Written task.
Quote the entries below from the line with "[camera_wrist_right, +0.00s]" through the line with "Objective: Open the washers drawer", both ends included, and only those lines.

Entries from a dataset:
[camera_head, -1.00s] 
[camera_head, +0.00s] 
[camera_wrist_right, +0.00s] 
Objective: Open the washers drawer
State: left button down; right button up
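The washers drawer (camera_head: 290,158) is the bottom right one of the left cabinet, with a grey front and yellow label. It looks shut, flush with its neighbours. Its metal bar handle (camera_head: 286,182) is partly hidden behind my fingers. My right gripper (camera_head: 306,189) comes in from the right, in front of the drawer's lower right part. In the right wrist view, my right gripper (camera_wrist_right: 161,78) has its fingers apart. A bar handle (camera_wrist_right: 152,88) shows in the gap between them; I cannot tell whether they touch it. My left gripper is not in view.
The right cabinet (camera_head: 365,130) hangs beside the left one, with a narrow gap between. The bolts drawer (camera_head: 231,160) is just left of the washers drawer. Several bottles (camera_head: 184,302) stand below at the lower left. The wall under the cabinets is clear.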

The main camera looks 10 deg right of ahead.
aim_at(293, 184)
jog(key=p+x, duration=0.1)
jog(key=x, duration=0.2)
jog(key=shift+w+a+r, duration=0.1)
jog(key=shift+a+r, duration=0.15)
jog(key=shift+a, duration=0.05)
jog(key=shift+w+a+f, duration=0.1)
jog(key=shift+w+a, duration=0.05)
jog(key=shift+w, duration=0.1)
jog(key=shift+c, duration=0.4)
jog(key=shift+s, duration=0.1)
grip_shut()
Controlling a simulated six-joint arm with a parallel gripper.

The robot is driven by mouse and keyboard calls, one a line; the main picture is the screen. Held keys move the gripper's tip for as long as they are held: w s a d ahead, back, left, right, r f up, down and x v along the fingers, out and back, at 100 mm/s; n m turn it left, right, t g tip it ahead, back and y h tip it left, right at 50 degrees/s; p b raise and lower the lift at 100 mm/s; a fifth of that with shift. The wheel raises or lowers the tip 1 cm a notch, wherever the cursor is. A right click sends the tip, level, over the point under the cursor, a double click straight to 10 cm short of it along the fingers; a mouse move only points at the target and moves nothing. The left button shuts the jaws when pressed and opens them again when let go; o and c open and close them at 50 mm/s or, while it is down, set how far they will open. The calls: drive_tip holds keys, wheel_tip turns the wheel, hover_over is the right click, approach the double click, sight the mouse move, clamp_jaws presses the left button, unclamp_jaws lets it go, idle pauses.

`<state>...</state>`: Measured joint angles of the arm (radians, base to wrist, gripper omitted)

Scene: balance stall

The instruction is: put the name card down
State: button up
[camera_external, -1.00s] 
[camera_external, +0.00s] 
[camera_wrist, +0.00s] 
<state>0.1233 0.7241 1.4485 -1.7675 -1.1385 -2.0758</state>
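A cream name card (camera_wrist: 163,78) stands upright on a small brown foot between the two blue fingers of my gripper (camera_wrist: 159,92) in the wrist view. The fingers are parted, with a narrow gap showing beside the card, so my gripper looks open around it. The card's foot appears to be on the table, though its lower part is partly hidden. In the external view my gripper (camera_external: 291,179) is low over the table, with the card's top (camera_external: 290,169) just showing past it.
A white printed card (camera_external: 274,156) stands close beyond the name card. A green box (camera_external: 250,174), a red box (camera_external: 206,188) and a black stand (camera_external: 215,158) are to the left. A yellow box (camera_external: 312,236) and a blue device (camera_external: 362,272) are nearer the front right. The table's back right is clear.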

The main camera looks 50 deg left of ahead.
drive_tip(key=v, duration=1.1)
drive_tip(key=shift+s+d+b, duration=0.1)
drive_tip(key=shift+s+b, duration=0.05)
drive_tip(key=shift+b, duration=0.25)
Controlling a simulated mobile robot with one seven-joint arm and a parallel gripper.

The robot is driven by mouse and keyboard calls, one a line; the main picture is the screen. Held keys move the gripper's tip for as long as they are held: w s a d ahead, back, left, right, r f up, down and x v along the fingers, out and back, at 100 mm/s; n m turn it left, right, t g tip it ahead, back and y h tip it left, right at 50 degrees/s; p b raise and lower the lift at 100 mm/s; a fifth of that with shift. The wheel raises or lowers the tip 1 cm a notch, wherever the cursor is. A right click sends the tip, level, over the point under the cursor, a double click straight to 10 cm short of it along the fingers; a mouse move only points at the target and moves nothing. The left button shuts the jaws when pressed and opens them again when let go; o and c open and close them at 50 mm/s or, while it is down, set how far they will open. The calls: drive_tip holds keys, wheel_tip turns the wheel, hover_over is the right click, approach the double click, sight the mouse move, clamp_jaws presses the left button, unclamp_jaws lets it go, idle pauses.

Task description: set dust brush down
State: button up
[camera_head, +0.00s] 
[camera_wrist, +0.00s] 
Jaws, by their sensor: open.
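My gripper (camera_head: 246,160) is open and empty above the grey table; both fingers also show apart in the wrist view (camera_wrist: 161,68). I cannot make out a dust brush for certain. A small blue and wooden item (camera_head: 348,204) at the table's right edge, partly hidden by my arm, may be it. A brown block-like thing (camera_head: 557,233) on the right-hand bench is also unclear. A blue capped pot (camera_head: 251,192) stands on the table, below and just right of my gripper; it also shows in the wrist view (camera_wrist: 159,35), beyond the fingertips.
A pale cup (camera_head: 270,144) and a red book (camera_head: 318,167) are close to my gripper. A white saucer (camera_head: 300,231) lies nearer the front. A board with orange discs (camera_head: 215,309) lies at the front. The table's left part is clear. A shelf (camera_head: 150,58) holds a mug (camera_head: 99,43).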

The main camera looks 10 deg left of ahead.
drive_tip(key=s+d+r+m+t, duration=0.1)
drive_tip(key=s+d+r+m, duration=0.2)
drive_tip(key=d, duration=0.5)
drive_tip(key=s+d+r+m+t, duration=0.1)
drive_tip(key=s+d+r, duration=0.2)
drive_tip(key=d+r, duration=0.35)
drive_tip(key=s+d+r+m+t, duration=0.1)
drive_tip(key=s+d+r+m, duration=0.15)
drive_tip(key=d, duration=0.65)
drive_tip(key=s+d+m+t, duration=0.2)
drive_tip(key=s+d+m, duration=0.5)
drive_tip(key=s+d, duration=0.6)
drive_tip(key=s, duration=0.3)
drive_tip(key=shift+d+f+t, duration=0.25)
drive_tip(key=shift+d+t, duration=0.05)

Answer to this problem.
[camera_wrist_right, +0.00s] 
Objective: Open the washers drawer

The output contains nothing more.